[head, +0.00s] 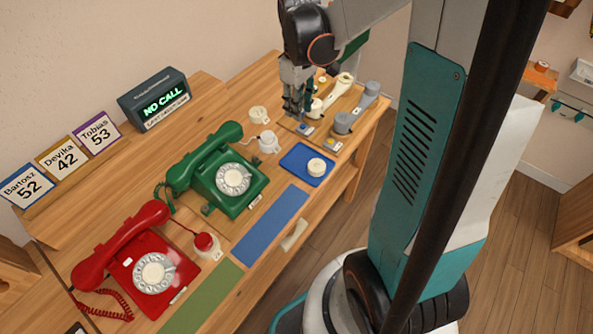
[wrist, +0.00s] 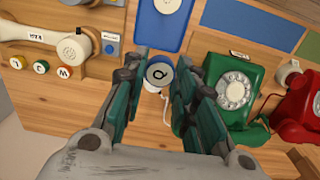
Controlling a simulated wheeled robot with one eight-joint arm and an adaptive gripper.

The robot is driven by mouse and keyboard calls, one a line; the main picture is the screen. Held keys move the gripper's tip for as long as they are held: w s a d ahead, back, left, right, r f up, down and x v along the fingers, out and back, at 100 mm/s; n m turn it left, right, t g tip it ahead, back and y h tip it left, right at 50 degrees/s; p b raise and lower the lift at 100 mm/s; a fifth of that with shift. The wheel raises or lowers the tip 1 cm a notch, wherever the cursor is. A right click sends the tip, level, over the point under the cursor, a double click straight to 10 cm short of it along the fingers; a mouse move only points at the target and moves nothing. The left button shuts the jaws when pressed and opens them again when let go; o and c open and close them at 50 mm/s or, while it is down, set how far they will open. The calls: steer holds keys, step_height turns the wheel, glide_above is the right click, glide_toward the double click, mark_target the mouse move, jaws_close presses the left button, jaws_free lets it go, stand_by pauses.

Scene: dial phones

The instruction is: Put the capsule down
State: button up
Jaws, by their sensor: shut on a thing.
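My gripper (wrist: 160,57) is shut on a small round capsule (wrist: 158,74). The capsule has a grey rim and a dark letter, perhaps a Q, on its face, which is turned to the wrist camera. In the head view my gripper (head: 297,108) points down near the wooden board at the far right of the desk, and its fingers largely hide the capsule. I cannot tell how high the capsule is above the surface. A blue tray (head: 294,165) holding a cream round piece (head: 316,167) lies in front; the tray also shows in the wrist view (wrist: 146,32).
A green dial phone (head: 220,180) and a red one (head: 150,262) stand to the left. A white corded cylinder (head: 268,142) and a cream round piece (head: 258,115) are close by. Handsets (head: 338,92) and several lettered caps (wrist: 40,67) sit by the board. A NO CALL box (head: 155,98) stands behind.

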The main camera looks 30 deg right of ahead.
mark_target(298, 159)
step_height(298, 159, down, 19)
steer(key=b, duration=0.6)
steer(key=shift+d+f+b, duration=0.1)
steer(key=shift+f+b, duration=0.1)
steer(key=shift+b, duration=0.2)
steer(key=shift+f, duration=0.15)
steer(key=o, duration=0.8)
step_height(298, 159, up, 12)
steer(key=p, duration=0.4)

________________

▶ **What is needed**
Please quote nothing but the lines from the line with "The instruction is: Put the capsule down" through the end of the data above, exactly as written, ends included.

▶ **Answer to this task**
The instruction is: Put the capsule down
State: button up
Jaws, by their sensor: shut on a thing.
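My gripper (wrist: 160,57) is shut on a small round capsule (wrist: 158,74). The capsule has a grey rim and a dark letter, perhaps a Q, on its face, which is turned to the wrist camera. In the head view my gripper (head: 297,108) points down near the wooden board at the far right of the desk, and its fingers largely hide the capsule. I cannot tell how high the capsule is above the surface. A blue tray (head: 294,165) holding a cream round piece (head: 316,167) lies in front; the tray also shows in the wrist view (wrist: 146,32).
A green dial phone (head: 220,180) and a red one (head: 150,262) stand to the left. A white corded cylinder (head: 268,142) and a cream round piece (head: 258,115) are close by. Handsets (head: 338,92) and several lettered caps (wrist: 40,67) sit by the board. A NO CALL box (head: 155,98) stands behind.

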The main camera looks 30 deg right of ahead.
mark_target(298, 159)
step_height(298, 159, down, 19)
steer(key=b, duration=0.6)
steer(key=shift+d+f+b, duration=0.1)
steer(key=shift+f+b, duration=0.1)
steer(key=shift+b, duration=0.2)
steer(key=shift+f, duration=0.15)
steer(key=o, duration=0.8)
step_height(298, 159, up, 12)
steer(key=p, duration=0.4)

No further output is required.